— begin Data segment —
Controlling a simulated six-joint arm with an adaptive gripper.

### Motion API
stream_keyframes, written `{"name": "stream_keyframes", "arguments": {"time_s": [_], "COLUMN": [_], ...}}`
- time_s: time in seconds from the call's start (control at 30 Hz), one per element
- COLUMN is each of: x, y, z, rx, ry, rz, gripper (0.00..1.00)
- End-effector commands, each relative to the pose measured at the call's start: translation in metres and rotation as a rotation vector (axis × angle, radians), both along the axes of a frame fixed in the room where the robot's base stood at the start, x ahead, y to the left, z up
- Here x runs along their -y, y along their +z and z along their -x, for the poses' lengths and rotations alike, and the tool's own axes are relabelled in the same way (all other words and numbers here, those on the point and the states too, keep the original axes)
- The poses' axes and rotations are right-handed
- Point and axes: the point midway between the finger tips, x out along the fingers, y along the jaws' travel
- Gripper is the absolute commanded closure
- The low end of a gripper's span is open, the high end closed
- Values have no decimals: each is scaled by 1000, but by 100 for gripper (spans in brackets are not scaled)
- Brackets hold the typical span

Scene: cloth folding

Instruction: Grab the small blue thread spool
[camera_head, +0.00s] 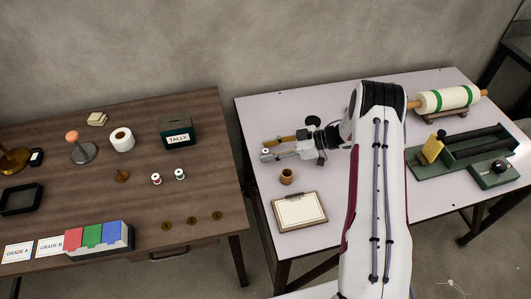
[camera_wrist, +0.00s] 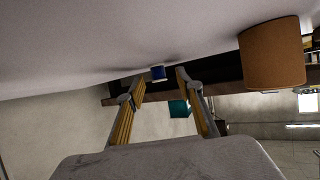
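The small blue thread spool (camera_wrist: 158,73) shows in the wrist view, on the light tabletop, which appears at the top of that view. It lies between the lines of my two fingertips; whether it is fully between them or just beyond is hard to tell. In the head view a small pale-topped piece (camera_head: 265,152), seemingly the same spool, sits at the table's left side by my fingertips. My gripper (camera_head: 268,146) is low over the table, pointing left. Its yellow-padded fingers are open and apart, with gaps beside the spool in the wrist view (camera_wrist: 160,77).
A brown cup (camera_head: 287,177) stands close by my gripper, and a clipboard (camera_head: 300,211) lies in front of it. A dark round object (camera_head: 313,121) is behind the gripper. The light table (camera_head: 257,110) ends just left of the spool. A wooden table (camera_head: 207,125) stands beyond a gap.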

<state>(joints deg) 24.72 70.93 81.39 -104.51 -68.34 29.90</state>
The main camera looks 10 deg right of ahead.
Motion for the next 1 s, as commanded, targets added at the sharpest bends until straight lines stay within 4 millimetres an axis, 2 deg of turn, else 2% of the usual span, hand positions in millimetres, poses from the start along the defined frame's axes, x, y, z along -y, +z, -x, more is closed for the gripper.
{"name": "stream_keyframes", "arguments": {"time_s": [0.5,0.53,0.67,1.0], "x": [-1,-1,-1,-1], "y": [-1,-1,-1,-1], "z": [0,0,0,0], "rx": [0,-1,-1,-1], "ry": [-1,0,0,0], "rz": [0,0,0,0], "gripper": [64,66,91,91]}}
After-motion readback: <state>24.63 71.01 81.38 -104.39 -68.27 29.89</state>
— end Data segment —
• _Exercise_
Leave the images out, please, and restate each line word for word.

• _Full response_
Controlling a simulated six-joint arm with an adaptive gripper.

### Motion API
stream_keyframes, written `{"name": "stream_keyframes", "arguments": {"time_s": [_], "COLUMN": [_], ...}}`
- time_s: time in seconds from the call's start (control at 30 Hz), one per element
- COLUMN is each of: x, y, z, rx, ry, rz, gripper (0.00..1.00)
- End-effector commands, each relative to the pose measured at the call's start: translation in metres and rotation as a rotation vector (axis × angle, radians), both along the axes of a frame fixed in the room where the robot's base stood at the start, x ahead, y to the left, z up
- Here x runs along their -y, y along their +z and z along their -x, for the poses' lengths and rotations alike, and the tool's own axes are relabelled in the same way (all other words and numbers here, those on the point and the states too, keep the original axes)
- The poses' axes and rotations are right-handed
- Point and axes: the point midway between the finger tips, x out along the fingers, y along the jaws' travel
- Gripper is the absolute commanded closure
- The low end of a gripper's span is open, the high end closed
- Values have no decimals: each is scaled by 1000, but by 100 for gripper (spans in brackets are not scaled)
- Brackets hold the typical span

Scene: cloth folding

Instruction: Grab the small blue thread spool
[camera_head, +0.00s] 
[camera_wrist, +0.00s] 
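The small blue thread spool (camera_wrist: 158,73) shows in the wrist view, on the light tabletop, which appears at the top of that view. It lies between the lines of my two fingertips; whether it is fully between them or just beyond is hard to tell. In the head view a small pale-topped piece (camera_head: 265,152), seemingly the same spool, sits at the table's left side by my fingertips. My gripper (camera_head: 268,146) is low over the table, pointing left. Its yellow-padded fingers are open and apart, with gaps beside the spool in the wrist view (camera_wrist: 160,77).
A brown cup (camera_head: 287,177) stands close by my gripper, and a clipboard (camera_head: 300,211) lies in front of it. A dark round object (camera_head: 313,121) is behind the gripper. The light table (camera_head: 257,110) ends just left of the spool. A wooden table (camera_head: 207,125) stands beyond a gap.

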<state>(joints deg) 24.72 70.93 81.39 -104.51 -68.34 29.90</state>
The main camera looks 10 deg right of ahead.
Motion for the next 1 s, as commanded, targets added at the sharpest bends until straight lines stay within 4 millimetres an axis, 2 deg of turn, else 2% of the usual span, hand positions in millimetres, poses from the start along the defined frame's axes, x, y, z along -y, +z, -x, more is closed for the gripper.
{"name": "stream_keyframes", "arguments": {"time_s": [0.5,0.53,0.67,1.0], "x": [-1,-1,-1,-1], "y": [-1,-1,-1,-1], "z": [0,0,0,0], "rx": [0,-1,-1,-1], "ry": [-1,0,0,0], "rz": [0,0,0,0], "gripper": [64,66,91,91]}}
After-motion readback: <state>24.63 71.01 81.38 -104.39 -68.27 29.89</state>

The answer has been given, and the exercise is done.